Copy each line of the records that contains the word "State".
[start]
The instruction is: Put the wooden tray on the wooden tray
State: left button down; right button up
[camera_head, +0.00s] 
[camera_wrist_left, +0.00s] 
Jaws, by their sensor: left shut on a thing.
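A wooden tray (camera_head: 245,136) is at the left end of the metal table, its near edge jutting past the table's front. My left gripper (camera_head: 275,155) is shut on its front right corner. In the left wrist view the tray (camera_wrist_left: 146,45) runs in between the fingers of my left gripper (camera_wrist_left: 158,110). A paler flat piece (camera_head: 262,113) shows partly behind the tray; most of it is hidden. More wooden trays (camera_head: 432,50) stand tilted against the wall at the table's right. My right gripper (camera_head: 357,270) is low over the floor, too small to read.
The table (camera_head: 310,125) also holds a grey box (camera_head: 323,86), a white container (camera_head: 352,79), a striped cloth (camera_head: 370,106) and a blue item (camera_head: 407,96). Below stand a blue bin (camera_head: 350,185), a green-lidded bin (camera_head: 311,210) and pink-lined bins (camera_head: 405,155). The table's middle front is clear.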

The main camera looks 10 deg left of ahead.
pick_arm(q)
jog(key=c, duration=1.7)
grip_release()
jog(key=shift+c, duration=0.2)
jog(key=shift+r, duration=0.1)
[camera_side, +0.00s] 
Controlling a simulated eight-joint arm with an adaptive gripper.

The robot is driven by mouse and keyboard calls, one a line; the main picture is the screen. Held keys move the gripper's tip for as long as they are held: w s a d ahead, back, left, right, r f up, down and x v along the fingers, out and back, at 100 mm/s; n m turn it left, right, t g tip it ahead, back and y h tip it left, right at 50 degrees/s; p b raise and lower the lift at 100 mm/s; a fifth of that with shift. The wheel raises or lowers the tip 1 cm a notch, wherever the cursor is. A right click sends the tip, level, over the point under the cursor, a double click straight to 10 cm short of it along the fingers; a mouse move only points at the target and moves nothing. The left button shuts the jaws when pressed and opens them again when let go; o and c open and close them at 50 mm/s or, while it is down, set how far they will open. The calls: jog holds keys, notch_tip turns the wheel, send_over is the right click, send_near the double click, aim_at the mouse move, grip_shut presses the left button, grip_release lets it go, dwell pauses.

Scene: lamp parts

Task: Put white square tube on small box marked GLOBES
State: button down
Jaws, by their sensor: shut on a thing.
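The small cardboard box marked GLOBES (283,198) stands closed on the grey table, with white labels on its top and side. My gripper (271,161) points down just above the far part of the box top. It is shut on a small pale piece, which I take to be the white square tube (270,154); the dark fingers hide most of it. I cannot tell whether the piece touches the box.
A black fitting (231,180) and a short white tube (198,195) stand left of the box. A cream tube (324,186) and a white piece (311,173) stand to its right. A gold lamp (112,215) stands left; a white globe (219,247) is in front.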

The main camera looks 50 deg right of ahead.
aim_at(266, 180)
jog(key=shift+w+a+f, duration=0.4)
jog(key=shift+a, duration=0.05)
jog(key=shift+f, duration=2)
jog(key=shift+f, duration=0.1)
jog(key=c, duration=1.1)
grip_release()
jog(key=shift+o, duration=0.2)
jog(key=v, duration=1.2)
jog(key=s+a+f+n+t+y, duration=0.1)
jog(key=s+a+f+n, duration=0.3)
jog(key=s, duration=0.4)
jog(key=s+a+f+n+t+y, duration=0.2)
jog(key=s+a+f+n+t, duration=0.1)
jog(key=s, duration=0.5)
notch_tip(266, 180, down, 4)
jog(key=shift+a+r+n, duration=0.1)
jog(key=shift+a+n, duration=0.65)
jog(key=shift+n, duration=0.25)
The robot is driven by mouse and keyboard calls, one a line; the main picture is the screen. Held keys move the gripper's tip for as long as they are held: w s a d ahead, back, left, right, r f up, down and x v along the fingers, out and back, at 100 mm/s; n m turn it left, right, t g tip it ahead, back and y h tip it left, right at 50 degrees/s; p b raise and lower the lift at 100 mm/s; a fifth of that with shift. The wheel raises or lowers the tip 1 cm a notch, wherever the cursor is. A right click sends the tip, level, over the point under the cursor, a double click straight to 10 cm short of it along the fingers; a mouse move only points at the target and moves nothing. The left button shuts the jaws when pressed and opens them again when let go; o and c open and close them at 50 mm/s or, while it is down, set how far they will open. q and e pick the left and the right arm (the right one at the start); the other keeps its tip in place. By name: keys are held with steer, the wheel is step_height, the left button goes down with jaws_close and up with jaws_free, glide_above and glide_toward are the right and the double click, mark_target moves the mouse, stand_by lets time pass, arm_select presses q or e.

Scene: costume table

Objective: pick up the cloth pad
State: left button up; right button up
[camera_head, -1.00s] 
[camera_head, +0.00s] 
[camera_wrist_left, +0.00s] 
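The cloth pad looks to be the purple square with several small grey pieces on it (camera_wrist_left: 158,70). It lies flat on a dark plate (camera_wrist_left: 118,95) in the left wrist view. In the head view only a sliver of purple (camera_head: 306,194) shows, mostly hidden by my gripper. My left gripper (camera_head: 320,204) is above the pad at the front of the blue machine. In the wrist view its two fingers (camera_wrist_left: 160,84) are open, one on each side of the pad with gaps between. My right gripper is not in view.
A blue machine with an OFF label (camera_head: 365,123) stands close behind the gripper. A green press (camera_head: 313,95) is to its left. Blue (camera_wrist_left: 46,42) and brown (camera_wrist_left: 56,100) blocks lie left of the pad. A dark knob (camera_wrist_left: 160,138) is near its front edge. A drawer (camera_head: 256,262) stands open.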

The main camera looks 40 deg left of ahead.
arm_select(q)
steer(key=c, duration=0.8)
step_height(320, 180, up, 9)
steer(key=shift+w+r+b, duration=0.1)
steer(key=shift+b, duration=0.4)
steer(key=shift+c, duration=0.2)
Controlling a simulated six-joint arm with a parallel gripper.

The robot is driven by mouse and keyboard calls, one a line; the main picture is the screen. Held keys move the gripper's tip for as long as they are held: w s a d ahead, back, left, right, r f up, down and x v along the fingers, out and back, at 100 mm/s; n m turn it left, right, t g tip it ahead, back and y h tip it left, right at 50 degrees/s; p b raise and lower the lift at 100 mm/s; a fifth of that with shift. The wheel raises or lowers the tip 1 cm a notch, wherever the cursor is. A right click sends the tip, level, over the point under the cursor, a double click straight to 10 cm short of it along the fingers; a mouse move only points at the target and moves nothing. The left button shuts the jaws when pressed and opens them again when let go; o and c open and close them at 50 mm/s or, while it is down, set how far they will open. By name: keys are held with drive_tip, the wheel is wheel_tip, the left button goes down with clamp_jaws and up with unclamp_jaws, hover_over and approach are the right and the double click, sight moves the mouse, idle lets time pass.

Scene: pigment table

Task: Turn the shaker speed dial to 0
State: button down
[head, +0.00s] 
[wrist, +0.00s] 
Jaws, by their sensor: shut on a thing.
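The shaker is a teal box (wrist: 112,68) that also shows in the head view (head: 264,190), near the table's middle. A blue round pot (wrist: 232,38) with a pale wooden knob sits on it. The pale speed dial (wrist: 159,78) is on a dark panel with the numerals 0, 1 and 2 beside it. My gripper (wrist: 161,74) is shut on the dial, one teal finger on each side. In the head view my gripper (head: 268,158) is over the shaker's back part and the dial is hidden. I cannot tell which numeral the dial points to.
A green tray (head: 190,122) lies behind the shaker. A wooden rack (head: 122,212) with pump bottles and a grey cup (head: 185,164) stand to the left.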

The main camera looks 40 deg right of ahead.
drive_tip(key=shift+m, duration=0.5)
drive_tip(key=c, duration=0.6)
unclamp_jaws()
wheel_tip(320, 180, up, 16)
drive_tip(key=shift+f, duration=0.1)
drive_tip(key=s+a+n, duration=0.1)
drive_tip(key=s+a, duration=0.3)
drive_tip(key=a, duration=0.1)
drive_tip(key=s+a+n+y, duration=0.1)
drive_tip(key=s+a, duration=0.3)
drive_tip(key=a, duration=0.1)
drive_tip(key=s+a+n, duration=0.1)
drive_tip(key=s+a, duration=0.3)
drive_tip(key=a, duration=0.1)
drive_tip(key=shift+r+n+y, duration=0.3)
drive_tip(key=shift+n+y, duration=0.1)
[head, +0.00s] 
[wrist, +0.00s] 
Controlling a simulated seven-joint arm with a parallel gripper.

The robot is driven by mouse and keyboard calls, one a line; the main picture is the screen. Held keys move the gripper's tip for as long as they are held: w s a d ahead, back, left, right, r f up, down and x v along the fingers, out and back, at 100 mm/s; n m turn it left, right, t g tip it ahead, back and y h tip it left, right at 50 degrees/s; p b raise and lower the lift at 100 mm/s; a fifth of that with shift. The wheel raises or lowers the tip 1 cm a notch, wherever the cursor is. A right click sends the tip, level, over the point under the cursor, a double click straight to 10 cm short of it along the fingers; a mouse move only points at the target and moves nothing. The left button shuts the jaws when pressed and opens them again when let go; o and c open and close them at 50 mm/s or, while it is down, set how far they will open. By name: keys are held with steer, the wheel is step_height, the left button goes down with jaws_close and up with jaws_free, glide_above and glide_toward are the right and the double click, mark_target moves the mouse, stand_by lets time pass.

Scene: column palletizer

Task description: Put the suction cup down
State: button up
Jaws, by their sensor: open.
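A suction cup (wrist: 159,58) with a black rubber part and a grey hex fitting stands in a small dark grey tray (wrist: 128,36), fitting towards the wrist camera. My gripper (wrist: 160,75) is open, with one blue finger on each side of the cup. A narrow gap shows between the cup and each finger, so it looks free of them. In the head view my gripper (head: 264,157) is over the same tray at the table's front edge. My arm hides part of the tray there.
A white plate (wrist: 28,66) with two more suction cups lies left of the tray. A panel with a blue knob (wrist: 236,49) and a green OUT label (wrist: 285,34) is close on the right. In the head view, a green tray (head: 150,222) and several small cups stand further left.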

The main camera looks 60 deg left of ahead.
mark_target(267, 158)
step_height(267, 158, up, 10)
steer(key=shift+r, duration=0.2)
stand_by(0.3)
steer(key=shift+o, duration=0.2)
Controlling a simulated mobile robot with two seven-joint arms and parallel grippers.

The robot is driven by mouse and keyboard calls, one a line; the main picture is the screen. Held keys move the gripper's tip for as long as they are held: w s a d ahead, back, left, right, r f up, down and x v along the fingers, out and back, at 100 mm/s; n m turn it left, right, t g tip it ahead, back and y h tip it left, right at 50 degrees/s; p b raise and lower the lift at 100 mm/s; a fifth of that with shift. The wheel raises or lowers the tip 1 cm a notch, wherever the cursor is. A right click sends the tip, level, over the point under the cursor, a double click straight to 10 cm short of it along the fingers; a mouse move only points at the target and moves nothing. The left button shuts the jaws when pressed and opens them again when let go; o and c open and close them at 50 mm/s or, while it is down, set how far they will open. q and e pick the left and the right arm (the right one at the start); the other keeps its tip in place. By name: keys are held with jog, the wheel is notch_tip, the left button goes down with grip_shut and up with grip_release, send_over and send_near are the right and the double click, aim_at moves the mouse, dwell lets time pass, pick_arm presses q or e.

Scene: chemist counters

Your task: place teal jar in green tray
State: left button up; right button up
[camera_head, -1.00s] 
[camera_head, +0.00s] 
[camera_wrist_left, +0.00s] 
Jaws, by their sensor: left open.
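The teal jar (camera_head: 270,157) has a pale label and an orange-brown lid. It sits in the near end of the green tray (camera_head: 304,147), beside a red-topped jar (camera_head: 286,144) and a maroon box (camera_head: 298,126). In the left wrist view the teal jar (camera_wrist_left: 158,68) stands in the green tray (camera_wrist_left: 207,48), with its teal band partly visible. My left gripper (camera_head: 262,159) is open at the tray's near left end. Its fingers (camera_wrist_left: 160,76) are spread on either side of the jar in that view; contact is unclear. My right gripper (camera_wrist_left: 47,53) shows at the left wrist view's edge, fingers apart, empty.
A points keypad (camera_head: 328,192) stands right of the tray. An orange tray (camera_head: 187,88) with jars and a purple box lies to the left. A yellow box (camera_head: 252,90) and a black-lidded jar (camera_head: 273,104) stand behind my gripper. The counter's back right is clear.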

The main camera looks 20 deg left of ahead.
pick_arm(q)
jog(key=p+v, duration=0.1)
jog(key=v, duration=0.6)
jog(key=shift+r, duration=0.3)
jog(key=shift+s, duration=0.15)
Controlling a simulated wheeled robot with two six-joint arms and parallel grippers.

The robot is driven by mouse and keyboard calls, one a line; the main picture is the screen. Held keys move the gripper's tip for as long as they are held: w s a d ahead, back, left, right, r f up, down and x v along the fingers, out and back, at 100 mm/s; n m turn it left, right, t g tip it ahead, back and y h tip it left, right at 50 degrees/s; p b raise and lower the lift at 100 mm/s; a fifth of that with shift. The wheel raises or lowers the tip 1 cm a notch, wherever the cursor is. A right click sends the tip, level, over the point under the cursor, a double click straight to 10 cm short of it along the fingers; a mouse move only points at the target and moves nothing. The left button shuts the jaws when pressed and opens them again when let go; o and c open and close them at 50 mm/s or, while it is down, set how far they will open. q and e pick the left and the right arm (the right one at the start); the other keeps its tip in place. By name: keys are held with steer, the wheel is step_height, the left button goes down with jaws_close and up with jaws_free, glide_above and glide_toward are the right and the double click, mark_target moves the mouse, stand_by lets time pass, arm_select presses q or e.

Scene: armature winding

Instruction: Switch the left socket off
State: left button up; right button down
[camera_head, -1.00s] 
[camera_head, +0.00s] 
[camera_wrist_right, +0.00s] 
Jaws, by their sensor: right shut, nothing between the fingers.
[end]
Answer below:
State: left button down; right button up
State: button down
State: left button up; right button up
State: button down
State: button up
State: left button up; right button up
State: left button up; right button down

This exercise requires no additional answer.